The conquest began about the middle of the fifth century; but, as Mr. Plummer observes (in his ed. of Bede, vol. ii. p. 27), it is improper to interpret Bede as committing himself (in B. i. 15) to the year 449 for the first coming of the Saxons. “Bede never professes to know the exact year . . . he always uses the word ‘circiter’ in reference to it” — and circiter covers 446-457.
In earlier times of course the shore of Britain was exposed to the raids of Saxon pirates, against which the Count of the Saxon shore had to guard. For the littus Saxonicum meant the shore exposed to Saxon pirates, not the shore colonised by Saxon settlements. Cp. Freeman, op. cit. p. 11, note 2; Stubbs, Const. Hist. of England, i. p. 64.

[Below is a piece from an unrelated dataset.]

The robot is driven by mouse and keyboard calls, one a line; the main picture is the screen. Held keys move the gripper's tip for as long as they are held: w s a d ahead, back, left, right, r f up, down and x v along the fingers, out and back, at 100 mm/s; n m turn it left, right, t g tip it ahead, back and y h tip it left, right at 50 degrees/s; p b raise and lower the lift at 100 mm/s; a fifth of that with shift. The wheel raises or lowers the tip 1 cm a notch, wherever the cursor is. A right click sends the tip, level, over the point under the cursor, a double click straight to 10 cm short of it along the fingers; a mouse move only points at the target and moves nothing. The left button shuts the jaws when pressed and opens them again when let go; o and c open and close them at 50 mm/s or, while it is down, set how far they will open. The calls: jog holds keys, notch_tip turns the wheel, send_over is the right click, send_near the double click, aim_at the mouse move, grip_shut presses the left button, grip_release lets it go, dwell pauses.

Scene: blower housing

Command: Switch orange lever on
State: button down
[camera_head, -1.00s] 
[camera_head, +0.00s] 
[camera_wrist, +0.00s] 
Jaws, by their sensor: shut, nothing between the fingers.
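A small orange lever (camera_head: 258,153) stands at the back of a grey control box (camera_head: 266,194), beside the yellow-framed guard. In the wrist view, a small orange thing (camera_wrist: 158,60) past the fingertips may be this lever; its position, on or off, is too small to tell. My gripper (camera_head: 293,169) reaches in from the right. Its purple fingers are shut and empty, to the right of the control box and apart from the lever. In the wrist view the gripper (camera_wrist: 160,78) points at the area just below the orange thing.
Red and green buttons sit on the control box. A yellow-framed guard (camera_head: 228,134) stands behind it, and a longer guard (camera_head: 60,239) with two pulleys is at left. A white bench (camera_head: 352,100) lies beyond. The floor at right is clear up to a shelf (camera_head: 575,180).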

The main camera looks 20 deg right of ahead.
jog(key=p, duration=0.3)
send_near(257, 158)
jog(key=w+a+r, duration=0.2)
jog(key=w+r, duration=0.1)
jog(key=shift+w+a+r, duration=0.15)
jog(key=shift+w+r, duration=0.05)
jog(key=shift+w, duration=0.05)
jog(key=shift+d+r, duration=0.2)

For the Saxon conquest in general see Guest, Origines Celticae, vol. ii.; Freeman, op. cit. cap. 2; J. R. Green, Making of England. The Ecclesiastical History of Bede (with his other works) has been edited by Mr. Plummer (1896) — a truly admirable edition; and by Mommsen in the Chronica Minora, vol. iii., which also includes Gildas and Nennius. The chief work on Nennius is H. Zimmer’s Nennius vindicatus, 1893.